In the next section Katz espouses what he calls the principle of effability, which he attributes to a number of earlier philosophers (Frege, Searle, and Tarski). The essence of the principle is roughly that if a proposition or thought is expressible in any language, it is expressible in every language. He spends a good chunk of text defending and sharpening his principle, but I’ll set that discussion aside here, and focus on why he proposes this principle. According to Katz, “effability alone offers a satisfactory basis for drawing the distinction between natural languages, on the one hand, and systems of animal communication and artificial languages, on the other” (p22). Despite this bold seeming claim, Katz is rather hesitant regarding his principle. He admits that it is rather inchoate and probably not yet up to any empirical task. But only part of his claim is about the viability of effability, the other claim is that no other property of natural language can distinguish it from other similar systems.

In particular, Katz takes aim at the properties that Chomsky tends to highlight as distinguishing factors for natural language: creativity, stimulus freedom, and appropriateness.

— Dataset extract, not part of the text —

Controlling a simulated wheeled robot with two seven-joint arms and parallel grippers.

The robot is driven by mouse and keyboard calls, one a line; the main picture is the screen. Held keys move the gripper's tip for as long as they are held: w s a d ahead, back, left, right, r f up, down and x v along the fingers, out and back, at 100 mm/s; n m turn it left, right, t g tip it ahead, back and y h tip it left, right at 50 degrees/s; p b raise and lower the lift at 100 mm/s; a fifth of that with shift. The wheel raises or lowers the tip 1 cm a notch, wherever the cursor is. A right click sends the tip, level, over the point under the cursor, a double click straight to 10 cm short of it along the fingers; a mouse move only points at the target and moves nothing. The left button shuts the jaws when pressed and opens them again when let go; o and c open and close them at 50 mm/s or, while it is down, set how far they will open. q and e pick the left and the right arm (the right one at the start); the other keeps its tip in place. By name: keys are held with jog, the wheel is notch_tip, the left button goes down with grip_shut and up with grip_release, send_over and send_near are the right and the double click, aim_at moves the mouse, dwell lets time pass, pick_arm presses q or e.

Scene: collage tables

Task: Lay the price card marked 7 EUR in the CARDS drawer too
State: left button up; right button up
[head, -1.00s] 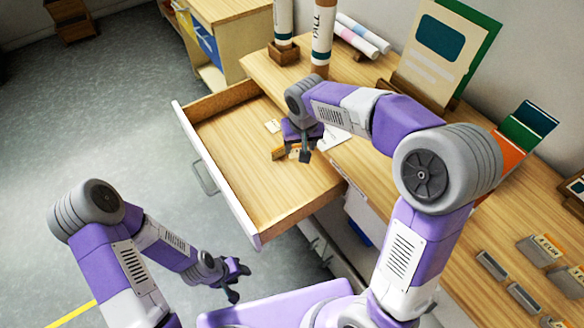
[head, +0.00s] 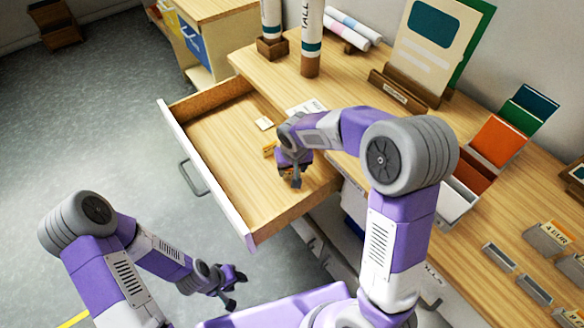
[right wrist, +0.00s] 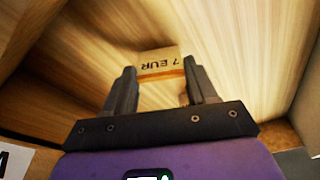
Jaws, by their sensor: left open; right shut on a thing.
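My right gripper (head: 294,178) is over the near right part of the open drawer (head: 215,150). In the right wrist view its two fingers (right wrist: 160,88) are shut on the price card marked 7 EUR (right wrist: 158,63), whose print shows upside down. Pale wood lies behind the card; I cannot tell whether the card touches it. In the head view I cannot clearly make out the held card. A small cream card (head: 264,123) lies in the drawer, and a small orange piece (head: 269,150) shows beside the gripper. My left gripper (head: 230,285) is open and empty, outside the drawer.
The wooden table (head: 400,140) carries tall tubes (head: 312,40), a board on a stand (head: 430,50), coloured folders (head: 497,140) and small card holders (head: 545,240) at the right. A white printed sheet (head: 305,107) lies near the drawer's back. The drawer's left part is clear.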

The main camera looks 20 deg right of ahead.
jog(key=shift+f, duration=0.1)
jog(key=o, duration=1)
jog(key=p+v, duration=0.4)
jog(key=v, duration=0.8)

Taking these one-by-one, he argues that none of them is unique to natural language. First, he considers creativity which he takes to be the ability of a speaker-listener to produce and understand indefinitely many sentences. This, Katz argues is a property of (a) any artificial language with recursive rules, and (b) certain animal communication systems, specifically bee communication. Next, Katz takes on stimulus freedom, which he argues means freedom from external stimuli, asserting that “[i]t cannot mean freedom from the control of internal stimuli as well.”1 This being the case, says Katz, stimulus freedom doesn’t make sense as a distinction. Also, he asserts that some animal behaviour displays such stimulus freedom. Finally, Katz argues that appropriateness is not part of linguistic competence—that it is extragrammatical, and also that some animal behaviour displays this property.

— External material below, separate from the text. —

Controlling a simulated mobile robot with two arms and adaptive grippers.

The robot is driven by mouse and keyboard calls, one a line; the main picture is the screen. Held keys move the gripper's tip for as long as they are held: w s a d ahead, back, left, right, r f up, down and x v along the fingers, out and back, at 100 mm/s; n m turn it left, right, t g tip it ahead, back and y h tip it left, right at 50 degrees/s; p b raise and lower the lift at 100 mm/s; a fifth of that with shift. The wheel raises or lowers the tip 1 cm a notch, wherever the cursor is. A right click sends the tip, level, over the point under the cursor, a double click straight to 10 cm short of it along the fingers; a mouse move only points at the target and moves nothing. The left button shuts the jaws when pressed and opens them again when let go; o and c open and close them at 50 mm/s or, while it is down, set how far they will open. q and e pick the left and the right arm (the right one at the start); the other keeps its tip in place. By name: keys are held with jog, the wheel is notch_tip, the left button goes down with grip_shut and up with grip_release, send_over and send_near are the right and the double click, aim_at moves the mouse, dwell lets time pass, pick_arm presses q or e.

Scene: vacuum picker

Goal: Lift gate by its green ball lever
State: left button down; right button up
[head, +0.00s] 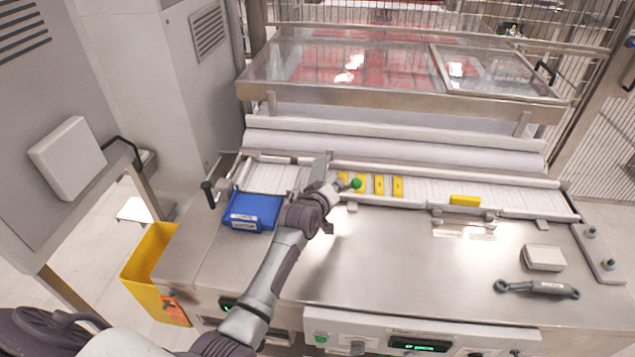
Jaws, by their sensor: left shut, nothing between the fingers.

I take some issue with Katz’s critiques of each of the distinguishing properties individually, but I’ll set that aside for now to highlight a broader issue. Even if we take Katz’s critiques at face value, they still don’t refute Chomsky’s claim, because Chomsky’s Cain isn’t that each of the three properties distinguishes natural language, but that the conjunction of the three is what distinguishes natural language. That is, natural language is distinct from animal communication and artificial language in that it is creative, stimulus-free, and appropriate. So, for instance, even if a bee can produce novel dances, it does so in response to a stimulus. Artificial language might be creative, but it makes little sense to talk about stimulus freedom or appropriateness with respect to them. So Katz’s critiques don’t really have that much force.

At any rate, the principle of effability, while an interesting notion, doesn’t seem to be too crucial for Katz’s theory. The index of the book lists only one reference to effability outside this section. So, on to the next.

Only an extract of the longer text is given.